Requirements: Filter the entries, keeping every line with the word "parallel".

Provided material:
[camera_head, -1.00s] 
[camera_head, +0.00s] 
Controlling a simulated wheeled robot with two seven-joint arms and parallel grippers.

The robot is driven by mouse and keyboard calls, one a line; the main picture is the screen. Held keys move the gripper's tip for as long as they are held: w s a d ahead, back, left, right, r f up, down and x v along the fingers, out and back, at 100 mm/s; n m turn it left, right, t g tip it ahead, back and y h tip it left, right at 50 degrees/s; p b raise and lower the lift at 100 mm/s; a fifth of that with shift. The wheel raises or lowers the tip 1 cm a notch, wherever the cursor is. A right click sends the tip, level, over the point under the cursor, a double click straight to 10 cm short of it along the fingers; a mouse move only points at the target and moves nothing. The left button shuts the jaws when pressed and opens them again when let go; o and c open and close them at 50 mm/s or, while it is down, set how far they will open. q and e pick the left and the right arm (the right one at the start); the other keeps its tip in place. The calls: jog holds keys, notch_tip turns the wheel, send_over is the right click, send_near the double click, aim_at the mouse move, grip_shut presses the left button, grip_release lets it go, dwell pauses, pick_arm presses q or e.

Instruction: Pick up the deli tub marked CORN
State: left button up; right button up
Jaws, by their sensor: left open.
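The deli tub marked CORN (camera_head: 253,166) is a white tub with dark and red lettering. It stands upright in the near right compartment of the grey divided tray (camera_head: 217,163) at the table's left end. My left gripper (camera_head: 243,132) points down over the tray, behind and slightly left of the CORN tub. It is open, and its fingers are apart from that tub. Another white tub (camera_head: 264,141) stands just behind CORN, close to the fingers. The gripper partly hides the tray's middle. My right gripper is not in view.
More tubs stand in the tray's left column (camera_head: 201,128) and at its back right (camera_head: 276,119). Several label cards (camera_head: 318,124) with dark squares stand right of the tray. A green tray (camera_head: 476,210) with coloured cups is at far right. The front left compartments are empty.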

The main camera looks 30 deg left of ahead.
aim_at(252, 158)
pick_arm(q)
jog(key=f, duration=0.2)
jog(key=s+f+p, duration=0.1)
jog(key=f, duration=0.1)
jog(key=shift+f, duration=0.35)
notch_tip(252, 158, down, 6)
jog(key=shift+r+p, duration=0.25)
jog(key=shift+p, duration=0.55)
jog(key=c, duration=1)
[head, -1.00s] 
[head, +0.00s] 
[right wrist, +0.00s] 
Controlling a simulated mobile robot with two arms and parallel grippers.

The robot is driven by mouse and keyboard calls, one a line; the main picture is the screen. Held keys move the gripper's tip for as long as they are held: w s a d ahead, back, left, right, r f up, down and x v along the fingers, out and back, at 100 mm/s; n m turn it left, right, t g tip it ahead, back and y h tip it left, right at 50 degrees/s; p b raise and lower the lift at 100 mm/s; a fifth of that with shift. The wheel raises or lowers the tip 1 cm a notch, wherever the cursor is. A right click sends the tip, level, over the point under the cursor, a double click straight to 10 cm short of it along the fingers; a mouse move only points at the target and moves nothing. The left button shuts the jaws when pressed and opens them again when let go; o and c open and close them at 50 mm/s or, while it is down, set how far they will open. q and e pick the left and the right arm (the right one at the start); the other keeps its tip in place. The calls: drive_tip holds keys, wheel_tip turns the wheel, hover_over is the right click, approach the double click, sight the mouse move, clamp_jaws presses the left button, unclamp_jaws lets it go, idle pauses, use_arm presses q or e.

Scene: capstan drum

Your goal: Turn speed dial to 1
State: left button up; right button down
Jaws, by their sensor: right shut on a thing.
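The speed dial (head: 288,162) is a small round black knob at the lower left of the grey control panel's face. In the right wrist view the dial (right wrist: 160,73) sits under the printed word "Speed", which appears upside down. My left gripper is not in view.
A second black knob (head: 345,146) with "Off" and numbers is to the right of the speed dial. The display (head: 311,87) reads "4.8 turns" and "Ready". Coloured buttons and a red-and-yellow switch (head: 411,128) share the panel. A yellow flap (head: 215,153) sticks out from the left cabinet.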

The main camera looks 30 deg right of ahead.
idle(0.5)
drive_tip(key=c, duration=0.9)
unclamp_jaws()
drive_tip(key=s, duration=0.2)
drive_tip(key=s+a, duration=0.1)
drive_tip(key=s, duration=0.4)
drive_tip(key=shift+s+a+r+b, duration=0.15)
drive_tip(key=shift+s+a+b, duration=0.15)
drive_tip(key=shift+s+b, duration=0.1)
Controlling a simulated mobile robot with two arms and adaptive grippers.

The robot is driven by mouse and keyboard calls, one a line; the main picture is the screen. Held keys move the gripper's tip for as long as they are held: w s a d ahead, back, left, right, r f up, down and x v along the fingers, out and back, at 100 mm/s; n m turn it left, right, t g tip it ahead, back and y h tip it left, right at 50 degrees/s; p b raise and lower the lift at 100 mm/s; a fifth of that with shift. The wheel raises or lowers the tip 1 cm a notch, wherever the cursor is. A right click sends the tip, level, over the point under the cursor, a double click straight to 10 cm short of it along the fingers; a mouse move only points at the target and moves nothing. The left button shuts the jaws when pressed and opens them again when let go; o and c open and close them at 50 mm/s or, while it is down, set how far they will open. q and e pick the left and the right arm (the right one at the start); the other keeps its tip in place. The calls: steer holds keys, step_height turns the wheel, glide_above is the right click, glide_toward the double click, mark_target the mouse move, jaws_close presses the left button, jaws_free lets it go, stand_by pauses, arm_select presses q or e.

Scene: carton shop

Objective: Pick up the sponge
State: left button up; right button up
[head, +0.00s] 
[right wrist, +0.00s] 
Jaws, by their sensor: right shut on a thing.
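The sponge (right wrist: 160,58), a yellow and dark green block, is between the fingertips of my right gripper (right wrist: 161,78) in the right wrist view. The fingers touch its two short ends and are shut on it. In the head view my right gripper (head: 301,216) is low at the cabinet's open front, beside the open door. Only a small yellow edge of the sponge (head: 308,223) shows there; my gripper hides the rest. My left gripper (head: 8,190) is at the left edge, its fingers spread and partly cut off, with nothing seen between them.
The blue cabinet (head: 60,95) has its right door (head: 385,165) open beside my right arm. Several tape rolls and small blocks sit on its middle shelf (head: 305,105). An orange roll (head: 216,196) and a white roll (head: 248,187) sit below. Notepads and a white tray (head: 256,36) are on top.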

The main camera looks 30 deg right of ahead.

Task answer:
Controlling a simulated wheeled robot with two seven-joint arms and parallel grippers.
Controlling a simulated mobile robot with two arms and parallel grippers.

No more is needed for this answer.